Mr Farage — who also defended a Ukip local candidate recent homophobic remarks — went on to suggest that both organisations were “headed up by senior Labour Party figures” and “acted in a violent way more than once.”
But Hope Not Hate spokesman Simon Cressy dismissed the comments as “ludicrous.”
“We are a peaceful campaign against fascism and intolerance. Using violence would be a complete oxymoron,” added Mr Cressy.
Mr Farage’s comments came a day after neonazis linked to the English Defence League (EDL) and the National Front held demonstrations in several towns across Britain.
Clashes between the EDL and antifascist activists were reported in the South Yorkshire town of Rotherham on Saturday.
The extremist group claimed to organise the event in protest over the sexual abuse of young women by a local gang.
One activist wrote on Twitter: “Noticed the EDL/NF etc didn’t protest at Max Clifford’s trial/sentencing.

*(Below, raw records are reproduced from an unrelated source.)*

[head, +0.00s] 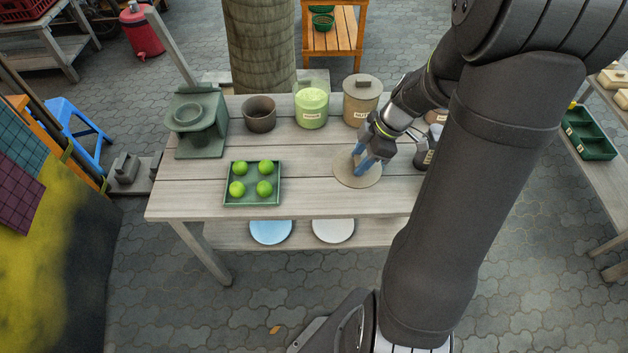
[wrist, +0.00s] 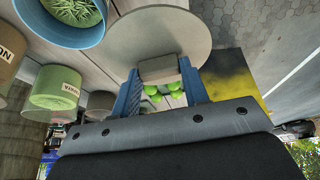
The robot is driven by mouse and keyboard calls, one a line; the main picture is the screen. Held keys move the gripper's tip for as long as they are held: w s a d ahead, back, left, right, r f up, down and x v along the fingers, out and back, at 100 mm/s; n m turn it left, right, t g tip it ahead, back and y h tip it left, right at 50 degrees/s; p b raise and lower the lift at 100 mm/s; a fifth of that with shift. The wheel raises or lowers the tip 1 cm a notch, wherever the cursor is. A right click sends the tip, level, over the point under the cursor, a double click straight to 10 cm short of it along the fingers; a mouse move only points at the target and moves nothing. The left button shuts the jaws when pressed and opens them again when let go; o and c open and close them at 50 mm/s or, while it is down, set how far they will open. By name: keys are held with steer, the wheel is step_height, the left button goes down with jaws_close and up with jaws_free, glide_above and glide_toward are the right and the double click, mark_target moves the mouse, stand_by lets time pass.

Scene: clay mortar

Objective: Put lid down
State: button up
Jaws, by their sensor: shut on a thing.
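The lid (head: 347,176) is a flat tan disc low over the front middle of the grey plank table, right of the lime tray. I cannot tell whether it touches the planks. My gripper (head: 363,159) points down with its blue fingers shut on the lid's block handle. In the wrist view, the lid (wrist: 176,27) fills the top middle, its handle (wrist: 158,69) between the two fingers (wrist: 160,80). An open blue-rimmed pot (wrist: 73,14) with green strands inside stands beside the lid there; my arm mostly hides that area in the head view.
A green tray (head: 231,203) with several limes lies left of the lid. Behind stand a brown pot (head: 260,116), a green canister (head: 311,109), a tan lidded canister (head: 361,103) and a green stand (head: 201,125). Blue (head: 271,231) and white (head: 333,230) plates rest on the lower shelf.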

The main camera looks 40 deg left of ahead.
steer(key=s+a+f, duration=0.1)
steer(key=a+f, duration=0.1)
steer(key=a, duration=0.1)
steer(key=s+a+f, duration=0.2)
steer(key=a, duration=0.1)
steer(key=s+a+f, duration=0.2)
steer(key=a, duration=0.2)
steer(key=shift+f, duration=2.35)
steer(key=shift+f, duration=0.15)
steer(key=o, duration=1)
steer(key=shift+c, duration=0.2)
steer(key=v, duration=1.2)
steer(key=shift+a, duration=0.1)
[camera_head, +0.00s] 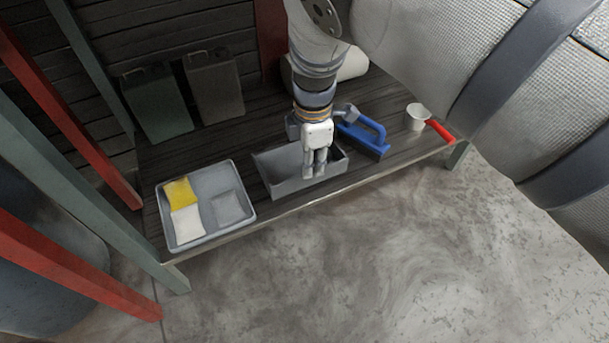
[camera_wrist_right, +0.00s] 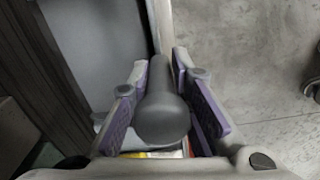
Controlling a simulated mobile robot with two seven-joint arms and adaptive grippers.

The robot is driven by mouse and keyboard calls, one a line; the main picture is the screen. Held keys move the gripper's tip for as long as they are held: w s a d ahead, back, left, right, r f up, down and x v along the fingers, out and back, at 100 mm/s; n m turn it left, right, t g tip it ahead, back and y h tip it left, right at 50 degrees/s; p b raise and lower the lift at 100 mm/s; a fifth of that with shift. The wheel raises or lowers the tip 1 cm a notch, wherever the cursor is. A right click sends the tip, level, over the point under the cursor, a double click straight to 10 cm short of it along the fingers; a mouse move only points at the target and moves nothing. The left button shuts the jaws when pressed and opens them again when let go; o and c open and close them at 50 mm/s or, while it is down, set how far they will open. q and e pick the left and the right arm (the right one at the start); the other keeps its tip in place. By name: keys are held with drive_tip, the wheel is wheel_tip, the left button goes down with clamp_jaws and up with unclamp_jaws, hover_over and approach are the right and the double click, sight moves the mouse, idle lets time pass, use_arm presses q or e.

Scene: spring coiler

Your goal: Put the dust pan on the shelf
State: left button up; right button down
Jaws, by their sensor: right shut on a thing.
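The grey dust pan (camera_head: 275,165) is at the front edge of the dark slatted shelf (camera_head: 210,145) in the head view, with its tray facing up. I cannot tell whether it rests on the shelf or is held just over it. My right gripper (camera_head: 315,170) comes down from above at the pan's right part. In the right wrist view its purple-padded fingers (camera_wrist_right: 160,105) are on either side of the pan's dark grey rounded handle (camera_wrist_right: 160,118), shut on it. The pan's broad grey body (camera_wrist_right: 95,45) shows beyond. My left gripper is not in view.
A grey tray (camera_head: 240,170) with yellow, white and grey pads stands left of the pan. Two canisters (camera_head: 157,102) stand behind. Red and green posts rise at left.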

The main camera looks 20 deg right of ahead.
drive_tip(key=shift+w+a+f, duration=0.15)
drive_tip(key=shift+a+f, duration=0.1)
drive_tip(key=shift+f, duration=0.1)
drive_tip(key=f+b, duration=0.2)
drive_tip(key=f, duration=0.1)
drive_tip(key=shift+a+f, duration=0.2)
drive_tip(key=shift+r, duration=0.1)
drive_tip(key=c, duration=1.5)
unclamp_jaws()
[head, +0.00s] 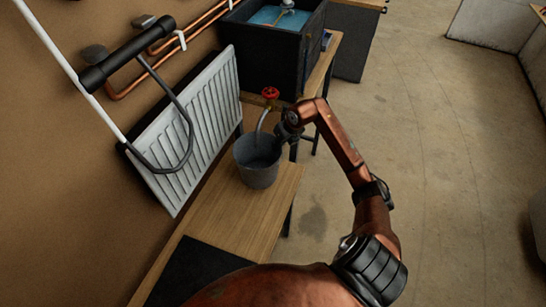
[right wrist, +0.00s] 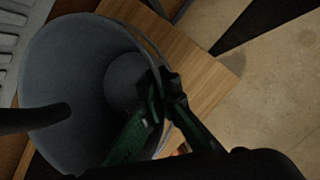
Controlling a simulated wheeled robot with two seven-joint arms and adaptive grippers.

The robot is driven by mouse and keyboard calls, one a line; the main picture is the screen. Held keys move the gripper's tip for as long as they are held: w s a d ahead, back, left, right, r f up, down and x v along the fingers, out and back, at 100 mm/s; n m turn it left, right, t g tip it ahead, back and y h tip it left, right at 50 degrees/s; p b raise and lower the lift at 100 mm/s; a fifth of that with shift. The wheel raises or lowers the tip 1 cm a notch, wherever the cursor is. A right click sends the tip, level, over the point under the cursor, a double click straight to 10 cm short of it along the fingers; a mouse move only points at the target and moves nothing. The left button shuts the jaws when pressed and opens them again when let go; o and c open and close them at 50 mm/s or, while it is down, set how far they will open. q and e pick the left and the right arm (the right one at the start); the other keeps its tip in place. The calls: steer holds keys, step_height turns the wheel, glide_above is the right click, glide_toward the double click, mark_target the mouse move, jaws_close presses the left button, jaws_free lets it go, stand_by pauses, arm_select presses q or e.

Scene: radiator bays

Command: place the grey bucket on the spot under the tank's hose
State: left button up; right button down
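The grey bucket (head: 257,168) is upright at the far end of the wooden bench, by the radiator. The dark tank (head: 270,45) holds blue water; a red valve (head: 270,93) and grey curved hose (head: 261,121) are on its near side. The hose's lower end shows just above the bucket's back rim. My right gripper (head: 287,134) is at the bucket's right rim. In the right wrist view its green fingers (right wrist: 165,92) close on the rim, one inside the bucket (right wrist: 75,60) and one outside. The marked spot is not visible. My left gripper is out of view.
A white radiator (head: 195,125) stands along the left of the bench (head: 230,215). A dark mat (head: 195,272) lies at the bench's near end. A black cylinder with a grey loop (head: 125,52) hangs at upper left. The floor (head: 450,150) to the right is open.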

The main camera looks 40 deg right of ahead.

White men grooming must be acceptable to them.”
Over 1,000 police officers were called in to help an estimated 500 EDL supporters march through town.
Hope Not Hate observers said many of the fascist demonstrators were arrested before the event even started — most of them under drunk and disorderly charges.
Rotherham’s Labour MP Sarah Champion said that the town was “proud of its multicultural heritage” and that the EDL wasn’t welcome there.
The British National Party also held a “day of action” in Hemel Hempstead, Hertfordshire, on Saturday.
The small demonstration was called against the mooted building of a mosque in the grounds of a former church.
The local council had confirmed that no formal application had been submitted, but the fascist party decided to go ahead.